### Instructions to follow
Go through the listing and write out all of it exactly.

### Collected material

# # # # # # #

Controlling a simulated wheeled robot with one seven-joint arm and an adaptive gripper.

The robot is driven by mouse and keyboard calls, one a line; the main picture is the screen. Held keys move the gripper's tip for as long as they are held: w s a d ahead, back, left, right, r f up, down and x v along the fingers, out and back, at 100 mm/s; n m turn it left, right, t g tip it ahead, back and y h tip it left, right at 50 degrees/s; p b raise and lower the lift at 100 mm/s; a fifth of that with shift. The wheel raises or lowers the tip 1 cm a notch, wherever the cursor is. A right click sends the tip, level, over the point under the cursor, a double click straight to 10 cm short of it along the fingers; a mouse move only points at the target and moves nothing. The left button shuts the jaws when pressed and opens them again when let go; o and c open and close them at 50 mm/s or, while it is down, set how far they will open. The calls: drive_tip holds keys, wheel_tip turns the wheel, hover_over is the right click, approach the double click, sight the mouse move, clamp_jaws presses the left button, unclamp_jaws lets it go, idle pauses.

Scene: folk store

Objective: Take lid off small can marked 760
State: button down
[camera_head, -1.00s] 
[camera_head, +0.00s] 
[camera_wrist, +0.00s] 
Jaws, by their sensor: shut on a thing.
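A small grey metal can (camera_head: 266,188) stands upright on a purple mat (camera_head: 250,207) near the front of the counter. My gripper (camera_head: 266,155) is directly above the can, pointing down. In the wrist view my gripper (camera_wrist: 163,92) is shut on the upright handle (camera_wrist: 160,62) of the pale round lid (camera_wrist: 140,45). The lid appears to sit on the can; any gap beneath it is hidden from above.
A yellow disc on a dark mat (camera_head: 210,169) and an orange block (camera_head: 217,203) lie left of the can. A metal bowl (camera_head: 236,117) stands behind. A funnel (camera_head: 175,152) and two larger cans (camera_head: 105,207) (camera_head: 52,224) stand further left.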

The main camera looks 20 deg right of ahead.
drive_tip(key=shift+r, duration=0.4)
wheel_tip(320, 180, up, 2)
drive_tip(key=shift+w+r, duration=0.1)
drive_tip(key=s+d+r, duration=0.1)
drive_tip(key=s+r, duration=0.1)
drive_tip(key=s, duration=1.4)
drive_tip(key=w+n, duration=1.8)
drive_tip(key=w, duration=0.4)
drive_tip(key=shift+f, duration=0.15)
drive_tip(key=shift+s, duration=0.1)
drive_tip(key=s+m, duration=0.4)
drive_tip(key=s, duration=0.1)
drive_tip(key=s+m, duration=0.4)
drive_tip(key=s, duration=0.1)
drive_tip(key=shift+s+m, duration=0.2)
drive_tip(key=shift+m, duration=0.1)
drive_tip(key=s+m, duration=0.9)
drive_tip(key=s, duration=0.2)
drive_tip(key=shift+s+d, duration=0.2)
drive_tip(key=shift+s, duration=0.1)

# # # # # # #

### Worked solution
Controlling a simulated wheeled robot with one seven-joint arm and an adaptive gripper.

The robot is driven by mouse and keyboard calls, one a line; the main picture is the screen. Held keys move the gripper's tip for as long as they are held: w s a d ahead, back, left, right, r f up, down and x v along the fingers, out and back, at 100 mm/s; n m turn it left, right, t g tip it ahead, back and y h tip it left, right at 50 degrees/s; p b raise and lower the lift at 100 mm/s; a fifth of that with shift. The wheel raises or lowers the tip 1 cm a notch, wherever the cursor is. A right click sends the tip, level, over the point under the cursor, a double click straight to 10 cm short of it along the fingers; a mouse move only points at the target and moves nothing. The left button shuts the jaws when pressed and opens them again when let go; o and c open and close them at 50 mm/s or, while it is down, set how far they will open. The calls: drive_tip holds keys, wheel_tip turns the wheel, hover_over is the right click, approach the double click, sight the mouse move, clamp_jaws presses the left button, unclamp_jaws lets it go, idle pauses.

Scene: folk store

Objective: Take lid off small can marked 760
State: button down
[camera_head, -1.00s] 
[camera_head, +0.00s] 
[camera_wrist, +0.00s] 
Jaws, by their sensor: shut on a thing.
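A small grey metal can (camera_head: 266,188) stands upright on a purple mat (camera_head: 250,207) near the front of the counter. My gripper (camera_head: 266,155) is directly above the can, pointing down. In the wrist view my gripper (camera_wrist: 163,92) is shut on the upright handle (camera_wrist: 160,62) of the pale round lid (camera_wrist: 140,45). The lid appears to sit on the can; any gap beneath it is hidden from above.
A yellow disc on a dark mat (camera_head: 210,169) and an orange block (camera_head: 217,203) lie left of the can. A metal bowl (camera_head: 236,117) stands behind. A funnel (camera_head: 175,152) and two larger cans (camera_head: 105,207) (camera_head: 52,224) stand further left.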

The main camera looks 20 deg right of ahead.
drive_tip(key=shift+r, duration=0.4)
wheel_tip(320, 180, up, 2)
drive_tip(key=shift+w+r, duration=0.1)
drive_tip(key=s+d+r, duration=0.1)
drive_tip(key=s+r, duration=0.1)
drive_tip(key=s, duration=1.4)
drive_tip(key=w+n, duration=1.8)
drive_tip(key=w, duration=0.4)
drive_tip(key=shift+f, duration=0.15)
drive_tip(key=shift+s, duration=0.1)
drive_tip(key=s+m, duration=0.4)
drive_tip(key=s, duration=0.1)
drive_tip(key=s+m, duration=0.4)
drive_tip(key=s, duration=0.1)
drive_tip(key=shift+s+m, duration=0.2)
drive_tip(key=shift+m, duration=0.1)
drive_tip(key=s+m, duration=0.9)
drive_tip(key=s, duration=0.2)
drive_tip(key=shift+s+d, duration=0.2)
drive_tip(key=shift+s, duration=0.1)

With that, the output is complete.